Implementasi peneliti budaya struktural
yang “science” dan “humanistis” juga tampak pada sistem linguistik
“berpasangan” dan atau beroposisi, yang pada gilirannya melahirkan struktur
“tiga”, “lima” dan seterusnya. Struktur “empat” hampir jarang ditemukan,
kendati hal ini boleh ada. Adanya oposisi biner, seperti dalam konsep berpikir
orang Jawa, akan melahirkan pasangan: lair-batin, ala-becik, bener-luput,
begja-cilaka, tuna satak-bathi sanak, bapa-biyung, kaken-kaken-ninen-ninen,
mimi-mintuna, kawula-Gusti, bapa akasaibu pertiwi, dhalang-wayang, obah-mamah,
ana dina-ana upa, tamba teka-lara lunga, tega larane-ora tega patine, desa mawa
cara-negara mawa tata, diculke endhase-digondheli buntute, dan masih banyak
lagi. Kata-kata berpasangan itu, merupakan transformasi ideologi orang Jawa
yang dalam konsep linguistik dinamakan depth structure. Dalam struktur
kehidupan orang Jawa mengenal pola pikir: donya iki mung ana werna loro. Konsep
ini, dalam surface structure yaitu implementasinya melalui wacana pragmatik
bahasa Jawa dapat berupa segudang istilah.
2. Model Levi-Strauss
Laksono (1994) juga pernah mencoba
terapkan konsep struktural Levi-Strauss untuk memahami pandangan hidup orang
Jawa, yang intinya bahwa konsep hidup orang Jawa ada pada titik 0 (suwung).

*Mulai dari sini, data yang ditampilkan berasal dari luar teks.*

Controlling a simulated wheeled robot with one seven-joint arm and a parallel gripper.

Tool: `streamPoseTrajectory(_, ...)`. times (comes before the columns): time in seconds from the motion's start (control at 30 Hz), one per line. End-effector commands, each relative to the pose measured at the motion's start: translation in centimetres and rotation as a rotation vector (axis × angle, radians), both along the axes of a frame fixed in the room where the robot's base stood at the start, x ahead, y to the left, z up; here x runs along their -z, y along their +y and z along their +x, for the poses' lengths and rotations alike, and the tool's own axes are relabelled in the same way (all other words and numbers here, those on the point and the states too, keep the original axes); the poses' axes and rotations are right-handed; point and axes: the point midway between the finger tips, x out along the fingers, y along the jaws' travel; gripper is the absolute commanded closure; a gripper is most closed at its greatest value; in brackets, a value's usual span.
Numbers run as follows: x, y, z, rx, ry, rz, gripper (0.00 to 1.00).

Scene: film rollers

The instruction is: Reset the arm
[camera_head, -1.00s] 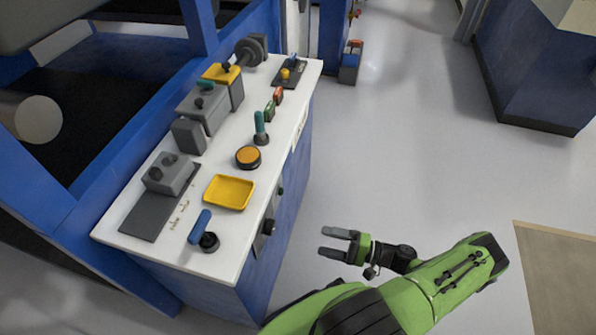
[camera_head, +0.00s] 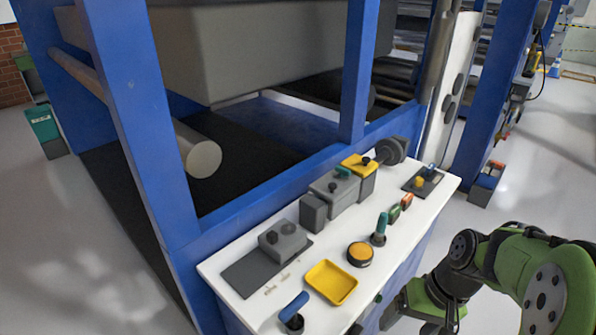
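My arm shows at the lower right of the head view, green and black, bent at a dark joint beside the white-topped control console (camera_head: 240,300). My gripper (camera_head: 392,314) is low at the bottom edge, next to the console's right side. Only a small grey part of it shows below the green wrist, so I cannot tell how far its fingers are apart. I see nothing held in it.
The console carries a yellow tray (camera_head: 331,282), an orange button (camera_head: 360,254), a blue-handled lever (camera_head: 293,310), a teal-handled lever (camera_head: 381,229) and grey boxes. A blue machine frame (camera_head: 150,120) with a pale roller (camera_head: 202,158) stands behind. Grey floor is open at right.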

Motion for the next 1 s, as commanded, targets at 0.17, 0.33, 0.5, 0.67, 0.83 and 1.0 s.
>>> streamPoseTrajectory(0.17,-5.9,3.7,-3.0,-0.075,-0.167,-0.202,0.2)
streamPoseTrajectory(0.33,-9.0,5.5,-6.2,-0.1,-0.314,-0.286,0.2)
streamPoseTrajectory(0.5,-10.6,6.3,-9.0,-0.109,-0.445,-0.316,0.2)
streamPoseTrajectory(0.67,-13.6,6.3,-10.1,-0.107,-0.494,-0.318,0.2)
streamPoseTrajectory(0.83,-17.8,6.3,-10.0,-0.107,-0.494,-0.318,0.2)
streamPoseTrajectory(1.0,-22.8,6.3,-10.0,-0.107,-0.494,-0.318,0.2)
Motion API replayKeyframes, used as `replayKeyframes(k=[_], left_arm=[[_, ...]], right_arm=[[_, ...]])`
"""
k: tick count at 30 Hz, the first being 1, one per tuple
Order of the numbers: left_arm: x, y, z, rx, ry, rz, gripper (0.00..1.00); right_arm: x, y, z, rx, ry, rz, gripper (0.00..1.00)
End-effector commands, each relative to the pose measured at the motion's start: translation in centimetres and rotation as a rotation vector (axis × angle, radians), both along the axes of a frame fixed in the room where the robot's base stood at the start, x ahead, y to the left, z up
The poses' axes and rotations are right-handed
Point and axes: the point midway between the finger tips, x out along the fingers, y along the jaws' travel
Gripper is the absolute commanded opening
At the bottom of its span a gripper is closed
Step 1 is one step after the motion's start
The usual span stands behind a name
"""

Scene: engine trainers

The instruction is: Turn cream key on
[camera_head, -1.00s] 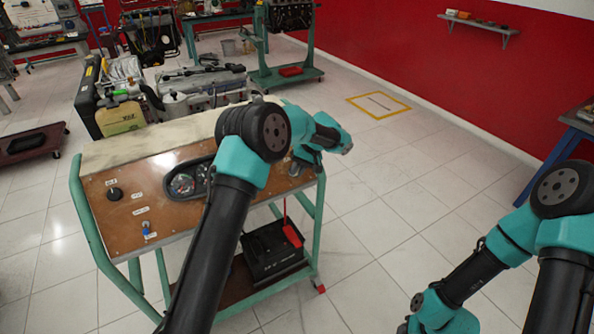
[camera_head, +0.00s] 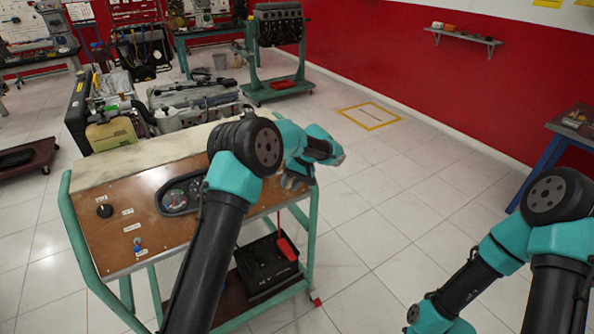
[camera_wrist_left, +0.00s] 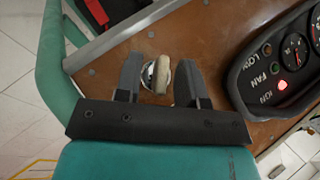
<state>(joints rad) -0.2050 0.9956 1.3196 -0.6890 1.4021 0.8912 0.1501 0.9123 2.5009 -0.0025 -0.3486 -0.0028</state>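The cream key (camera_wrist_left: 162,70) stands in a round metal lock on the brown panel (camera_wrist_left: 215,40), shown in the left wrist view. My left gripper (camera_wrist_left: 158,78) is open, with one dark finger on each side of the key. A gap shows between the key and the left-hand finger; the right-hand finger is very close, and I cannot tell whether it touches. In the head view my left gripper (camera_head: 292,180) is over the right end of the panel, and the key is hidden there. My right gripper is out of view; only its arm shows at the right.
The gauge cluster (camera_wrist_left: 285,60) beside my left gripper shows a lit red lamp by its IGN label. A black knob (camera_head: 104,211) and a blue switch (camera_head: 138,246) sit at the panel's left. A black battery (camera_head: 262,266) with a red clamp sits below.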

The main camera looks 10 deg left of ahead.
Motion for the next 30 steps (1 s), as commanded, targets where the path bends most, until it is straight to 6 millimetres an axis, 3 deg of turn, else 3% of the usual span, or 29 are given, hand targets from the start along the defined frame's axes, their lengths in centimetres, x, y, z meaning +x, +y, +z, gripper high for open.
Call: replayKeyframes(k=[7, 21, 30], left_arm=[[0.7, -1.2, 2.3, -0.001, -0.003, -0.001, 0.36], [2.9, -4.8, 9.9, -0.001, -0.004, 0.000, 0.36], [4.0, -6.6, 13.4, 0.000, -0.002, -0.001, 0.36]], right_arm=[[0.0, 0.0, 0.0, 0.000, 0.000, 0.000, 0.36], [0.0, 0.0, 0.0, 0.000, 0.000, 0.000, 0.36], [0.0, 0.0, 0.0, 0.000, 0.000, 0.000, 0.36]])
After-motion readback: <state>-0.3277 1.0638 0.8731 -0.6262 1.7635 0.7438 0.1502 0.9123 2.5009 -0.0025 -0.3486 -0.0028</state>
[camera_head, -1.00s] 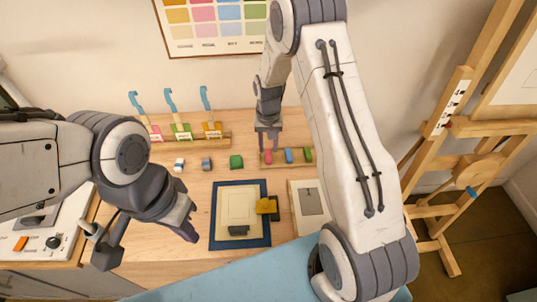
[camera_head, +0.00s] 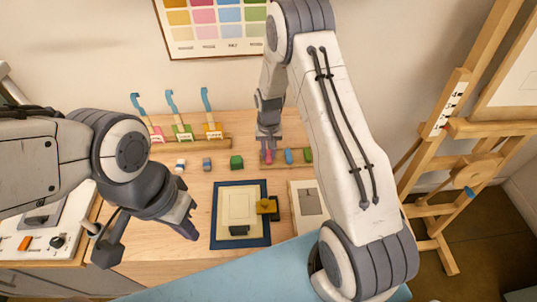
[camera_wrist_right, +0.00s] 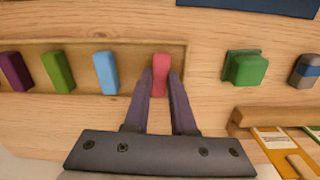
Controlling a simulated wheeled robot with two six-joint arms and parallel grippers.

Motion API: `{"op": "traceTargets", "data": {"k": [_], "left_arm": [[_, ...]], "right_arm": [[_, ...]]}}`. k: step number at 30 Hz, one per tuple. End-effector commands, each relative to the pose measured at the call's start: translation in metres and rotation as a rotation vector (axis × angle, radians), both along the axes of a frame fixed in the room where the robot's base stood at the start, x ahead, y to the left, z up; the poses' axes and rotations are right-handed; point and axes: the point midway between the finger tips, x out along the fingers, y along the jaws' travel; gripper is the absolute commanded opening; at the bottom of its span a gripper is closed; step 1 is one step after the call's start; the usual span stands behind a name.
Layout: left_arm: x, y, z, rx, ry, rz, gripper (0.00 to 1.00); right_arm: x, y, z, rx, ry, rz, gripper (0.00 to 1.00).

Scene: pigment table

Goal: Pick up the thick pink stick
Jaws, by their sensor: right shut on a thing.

Konsep ini ia temukan melalui pustaka ketika di Belanda, sehingga model
strukturalnya pun kuat dipengaruhi oleh Belanda.. Begitu pula De Jong
(1977:12-13) juga telah mencoba menerapkan konsep struktural Levi-Strauss untuk
melihat perhitungan perkawinan di Jawa, yakni melalui perhitungan: 1. Guru, 2.
Ratu, 3. Pandhita, 4. Wali, S. Setan. Angka S berada di tengah (menurut
perhitungan mancapat) dan dihitung dengan `hidupnya hari’).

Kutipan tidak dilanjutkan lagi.